After filling out an account with Housing Connect, potential applicants can apply to any available affordable housing and can sign up to receive e-mail notifications when new affordable housing units become available.
Several speakers also described new affordable housing units that were opening in Queens, including Beach Green Dunes in Far Rockaway. Representatives for Blue Stone Development, which is developing the project, said the deadline to apply for affordable units was Feb. 6, 2017. Blue Stone representatives said there were 12,600 applicants for 100 units in the first three days of the open lottery. Sanders also detailed a new addition to the Northeastern Towers at 13110 Guy Brewer Blvd. in Jamaica, which would consist of 130 affordable units. Construction was scheduled to begin in 2018 and would be completed by 2020.

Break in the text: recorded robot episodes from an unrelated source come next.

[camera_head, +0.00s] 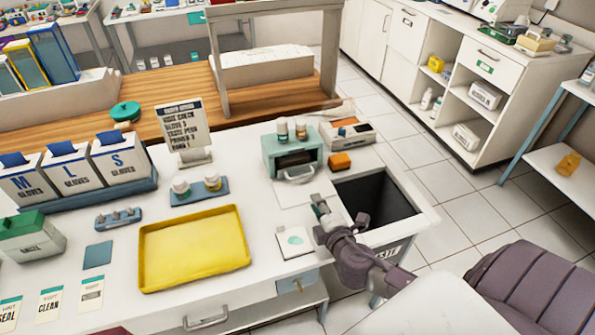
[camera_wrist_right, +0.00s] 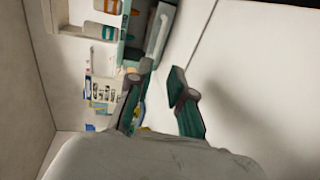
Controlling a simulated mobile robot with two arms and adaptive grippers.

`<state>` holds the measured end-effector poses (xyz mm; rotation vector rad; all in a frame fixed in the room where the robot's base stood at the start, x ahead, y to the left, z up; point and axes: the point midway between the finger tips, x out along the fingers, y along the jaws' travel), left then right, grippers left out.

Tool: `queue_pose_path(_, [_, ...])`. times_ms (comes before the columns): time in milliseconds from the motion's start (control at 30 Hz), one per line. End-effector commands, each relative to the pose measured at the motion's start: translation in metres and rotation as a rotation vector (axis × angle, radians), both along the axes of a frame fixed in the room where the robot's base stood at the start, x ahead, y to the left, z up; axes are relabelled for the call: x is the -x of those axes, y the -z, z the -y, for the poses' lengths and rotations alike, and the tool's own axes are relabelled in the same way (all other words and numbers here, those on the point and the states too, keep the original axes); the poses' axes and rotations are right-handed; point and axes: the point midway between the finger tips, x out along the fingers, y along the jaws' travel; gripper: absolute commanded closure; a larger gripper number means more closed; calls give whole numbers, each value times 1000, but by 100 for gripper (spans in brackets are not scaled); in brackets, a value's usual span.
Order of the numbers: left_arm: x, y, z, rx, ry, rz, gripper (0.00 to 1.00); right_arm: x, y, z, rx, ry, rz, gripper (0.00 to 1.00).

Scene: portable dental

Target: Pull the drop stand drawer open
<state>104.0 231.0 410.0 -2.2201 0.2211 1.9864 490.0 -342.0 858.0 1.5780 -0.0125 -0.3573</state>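My right gripper (camera_head: 320,203) is in front of and right of the stand, apart from the handle. In the wrist view its two teal-padded fingers (camera_wrist_right: 158,72) are spread and empty. My left gripper is out of view.
A yellow tray (camera_head: 195,248) and a white pad (camera_head: 294,242) are on the counter in front.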

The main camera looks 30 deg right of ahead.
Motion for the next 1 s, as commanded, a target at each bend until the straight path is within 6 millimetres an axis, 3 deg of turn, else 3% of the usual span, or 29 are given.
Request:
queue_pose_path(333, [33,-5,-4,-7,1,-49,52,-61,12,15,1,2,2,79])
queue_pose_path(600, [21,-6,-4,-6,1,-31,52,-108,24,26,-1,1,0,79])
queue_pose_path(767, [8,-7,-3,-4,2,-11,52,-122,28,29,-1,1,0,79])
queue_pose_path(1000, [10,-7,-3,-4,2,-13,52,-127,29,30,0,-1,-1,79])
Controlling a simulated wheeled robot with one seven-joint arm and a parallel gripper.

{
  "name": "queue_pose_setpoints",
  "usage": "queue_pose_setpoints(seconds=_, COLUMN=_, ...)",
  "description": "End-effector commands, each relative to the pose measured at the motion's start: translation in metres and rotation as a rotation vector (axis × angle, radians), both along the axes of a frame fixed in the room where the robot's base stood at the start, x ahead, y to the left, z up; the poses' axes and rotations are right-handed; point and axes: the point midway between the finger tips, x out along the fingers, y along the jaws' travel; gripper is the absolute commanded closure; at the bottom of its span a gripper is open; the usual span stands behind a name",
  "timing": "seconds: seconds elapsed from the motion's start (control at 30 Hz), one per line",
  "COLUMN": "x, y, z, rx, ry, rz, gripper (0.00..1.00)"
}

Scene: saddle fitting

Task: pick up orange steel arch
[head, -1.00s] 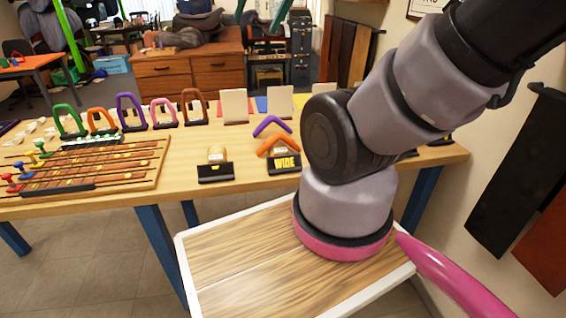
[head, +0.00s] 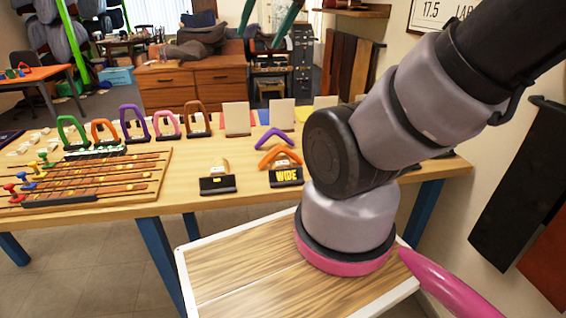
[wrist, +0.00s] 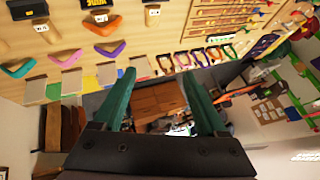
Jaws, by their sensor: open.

A representative from Queens Legal Services also was on hand to outline the rights of tenants when trying to stay in their residences. Senior staff attorney Amy Hammersmith said all tenants are protected from landlord harassment, including threats, repairs at unexpected or odd hours and inspections that are unnecessary. Tenants are also protected under the Fair Housing Act and Americans with Disabilities Act, she said.
She encouraged anyone who felt they had been discriminated against to file a complaint with the city’s Human Rights Commission, or if necessary to go to court against a landlord they felt had harassed them.